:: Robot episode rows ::
---

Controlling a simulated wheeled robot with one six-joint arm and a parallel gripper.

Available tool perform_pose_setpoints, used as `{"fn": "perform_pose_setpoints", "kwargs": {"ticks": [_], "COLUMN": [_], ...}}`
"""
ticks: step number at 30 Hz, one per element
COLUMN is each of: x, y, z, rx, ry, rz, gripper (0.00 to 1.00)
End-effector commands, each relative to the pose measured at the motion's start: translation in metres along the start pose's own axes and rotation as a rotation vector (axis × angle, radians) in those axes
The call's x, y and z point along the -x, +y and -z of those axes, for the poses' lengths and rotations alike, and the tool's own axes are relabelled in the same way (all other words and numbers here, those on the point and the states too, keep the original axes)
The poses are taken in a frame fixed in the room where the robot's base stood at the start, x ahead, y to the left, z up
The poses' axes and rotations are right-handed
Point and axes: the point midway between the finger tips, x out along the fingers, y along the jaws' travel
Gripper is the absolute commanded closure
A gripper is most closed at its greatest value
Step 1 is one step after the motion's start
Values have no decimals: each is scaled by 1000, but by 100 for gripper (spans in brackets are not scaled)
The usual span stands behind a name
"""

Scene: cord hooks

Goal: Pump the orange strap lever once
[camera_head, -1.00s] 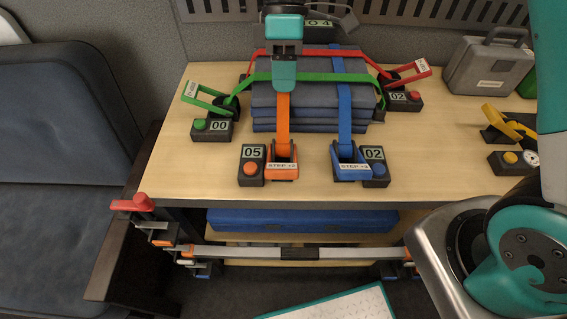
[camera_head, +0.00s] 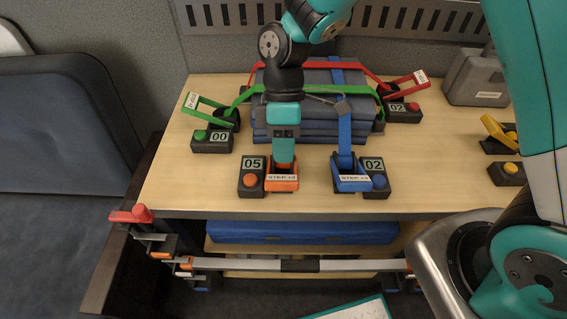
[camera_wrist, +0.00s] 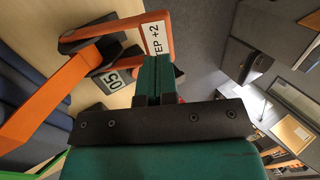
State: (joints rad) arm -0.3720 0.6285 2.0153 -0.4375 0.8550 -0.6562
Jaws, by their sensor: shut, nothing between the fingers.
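In the wrist view the lever frame (camera_wrist: 120,37) and the wide orange strap (camera_wrist: 45,108) are at the left. My gripper (camera_head: 283,163) is shut and empty, pointing down just behind and above the lever. In the wrist view its closed green fingers (camera_wrist: 156,75) reach close to the labelled bar; I cannot tell whether they touch. My gripper and arm hide the orange strap in the head view.
A blue lever (camera_head: 352,184) with a box reading 02 (camera_head: 376,177) stands close to the right. Green (camera_head: 208,113) and red (camera_head: 403,84) levers flank the strapped grey-blue stack (camera_head: 315,125). A yellow lever (camera_head: 498,132) is at the far right. Bare table (camera_head: 440,160) lies between.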

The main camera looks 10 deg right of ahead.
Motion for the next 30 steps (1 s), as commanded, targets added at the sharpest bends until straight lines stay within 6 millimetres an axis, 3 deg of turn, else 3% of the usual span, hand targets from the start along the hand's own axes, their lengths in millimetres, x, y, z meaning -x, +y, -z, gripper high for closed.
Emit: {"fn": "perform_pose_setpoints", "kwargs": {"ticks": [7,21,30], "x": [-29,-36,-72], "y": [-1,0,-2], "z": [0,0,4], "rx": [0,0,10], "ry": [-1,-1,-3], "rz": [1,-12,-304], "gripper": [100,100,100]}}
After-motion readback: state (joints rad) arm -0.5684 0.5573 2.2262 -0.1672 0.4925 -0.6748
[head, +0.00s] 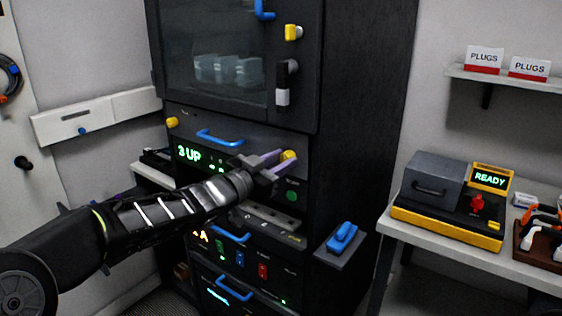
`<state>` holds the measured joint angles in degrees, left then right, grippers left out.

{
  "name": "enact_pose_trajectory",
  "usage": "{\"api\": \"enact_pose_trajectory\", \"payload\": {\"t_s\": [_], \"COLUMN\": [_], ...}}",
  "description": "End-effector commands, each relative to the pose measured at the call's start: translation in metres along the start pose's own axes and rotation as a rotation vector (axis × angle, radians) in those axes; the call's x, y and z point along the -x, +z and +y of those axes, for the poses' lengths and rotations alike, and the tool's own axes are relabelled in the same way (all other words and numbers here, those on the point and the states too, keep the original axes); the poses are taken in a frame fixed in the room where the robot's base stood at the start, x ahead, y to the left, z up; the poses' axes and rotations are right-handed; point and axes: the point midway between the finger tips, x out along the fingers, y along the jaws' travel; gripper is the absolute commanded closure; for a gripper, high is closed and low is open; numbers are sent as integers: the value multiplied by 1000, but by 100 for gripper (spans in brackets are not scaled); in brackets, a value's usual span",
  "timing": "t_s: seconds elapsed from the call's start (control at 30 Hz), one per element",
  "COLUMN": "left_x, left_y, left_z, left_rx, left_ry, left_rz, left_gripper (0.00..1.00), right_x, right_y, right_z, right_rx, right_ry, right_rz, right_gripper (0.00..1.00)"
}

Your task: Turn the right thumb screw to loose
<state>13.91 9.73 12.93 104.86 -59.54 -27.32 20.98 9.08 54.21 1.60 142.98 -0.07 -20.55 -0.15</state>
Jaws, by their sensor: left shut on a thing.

---

:: DIRECTIONS ::
With the pictures left out, transcribe the material exactly.

:: COMPLETE ANSWER ::
Controlling a simulated wheeled robot with one six-joint arm and a parallel gripper.

Available tool perform_pose_setpoints, used as `{"fn": "perform_pose_setpoints", "kwargs": {"ticks": [_], "COLUMN": [_], ...}}`
"""
ticks: step number at 30 Hz, one per element
COLUMN is each of: x, y, z, rx, ry, rz, gripper (0.00 to 1.00)
End-effector commands, each relative to the pose measured at the motion's start: translation in metres along the start pose's own axes and rotation as a rotation vector (axis × angle, radians) in those axes
The call's x, y and z point along the -x, +y and -z of those axes, for the poses' lengths and rotations alike, and the tool's own axes are relabelled in the same way (all other words and numbers here, those on the point and the states too, keep the original axes)
The poses are taken in a frame fixed in the room where the robot's base stood at the start, x ahead, y to the left, z up
The poses' axes and rotations are right-handed
Point and axes: the point midway between the finger tips, x out along the fingers, y along the jaws' travel
Gripper is the absolute commanded closure
A gripper is most closed at its greatest value
Step 1 is one step after the motion's start
Values have no decimals: each is scaled by 1000, but by 100 for gripper (spans in brackets are not scaled)
The usual span stands behind a name
"""

Scene: cord hooks

Goal: Pump the orange strap lever once
[camera_head, -1.00s] 
[camera_head, +0.00s] 
[camera_wrist, +0.00s] 
State: (joints rad) arm -0.3720 0.6285 2.0153 -0.4375 0.8550 -0.6562
Jaws, by their sensor: shut, nothing between the fingers.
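In the wrist view the lever frame (camera_wrist: 120,37) and the wide orange strap (camera_wrist: 45,108) are at the left. My gripper (camera_head: 283,163) is shut and empty, pointing down just behind and above the lever. In the wrist view its closed green fingers (camera_wrist: 156,75) reach close to the labelled bar; I cannot tell whether they touch. My gripper and arm hide the orange strap in the head view.
A blue lever (camera_head: 352,184) with a box reading 02 (camera_head: 376,177) stands close to the right. Green (camera_head: 208,113) and red (camera_head: 403,84) levers flank the strapped grey-blue stack (camera_head: 315,125). A yellow lever (camera_head: 498,132) is at the far right. Bare table (camera_head: 440,160) lies between.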

The main camera looks 10 deg right of ahead.
Motion for the next 30 steps (1 s), as commanded, targets added at the sharpest bends until straight lines stay within 6 millimetres an axis, 3 deg of turn, else 3% of the usual span, hand targets from the start along the hand's own axes, their lengths in millimetres, x, y, z meaning -x, +y, -z, gripper high for closed.
Emit: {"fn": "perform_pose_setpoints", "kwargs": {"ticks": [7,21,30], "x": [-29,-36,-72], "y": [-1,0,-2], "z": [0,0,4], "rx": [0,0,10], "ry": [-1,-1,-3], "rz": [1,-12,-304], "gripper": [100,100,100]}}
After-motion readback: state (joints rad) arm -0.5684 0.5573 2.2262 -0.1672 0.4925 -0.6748
[head, +0.00s] 
`<state>` holds the measured joint angles in degrees, left then right, grippers left out.

{
  "name": "enact_pose_trajectory",
  "usage": "{\"api\": \"enact_pose_trajectory\", \"payload\": {\"t_s\": [_], \"COLUMN\": [_], ...}}",
  "description": "End-effector commands, each relative to the pose measured at the call's start: translation in metres along the start pose's own axes and rotation as a rotation vector (axis × angle, radians) in those axes; the call's x, y and z point along the -x, +z and +y of those axes, for the poses' lengths and rotations alike, and the tool's own axes are relabelled in the same way (all other words and numbers here, those on the point and the states too, keep the original axes); the poses are taken in a frame fixed in the room where the robot's base stood at the start, x ahead, y to the left, z up; the poses' axes and rotations are right-handed; point and axes: the point midway between the finger tips, x out along the fingers, y along the jaws' travel; gripper is the absolute commanded closure; for a gripper, high is closed and low is open; numbers are sent as integers: the value multiplied by 1000, but by 100 for gripper (spans in brackets are not scaled); in brackets, a value's usual span",
  "timing": "t_s: seconds elapsed from the call's start (control at 30 Hz), one per element",
  "COLUMN": "left_x, left_y, left_z, left_rx, left_ry, left_rz, left_gripper (0.00..1.00), right_x, right_y, right_z, right_rx, right_ry, right_rz, right_gripper (0.00..1.00)"
}

Your task: Turn the right thumb screw to loose
<state>13.91 9.73 12.93 104.86 -59.54 -27.32 20.98 9.08 54.21 1.60 142.98 -0.07 -20.55 -0.15</state>
Jaws, by their sensor: left shut on a thing.

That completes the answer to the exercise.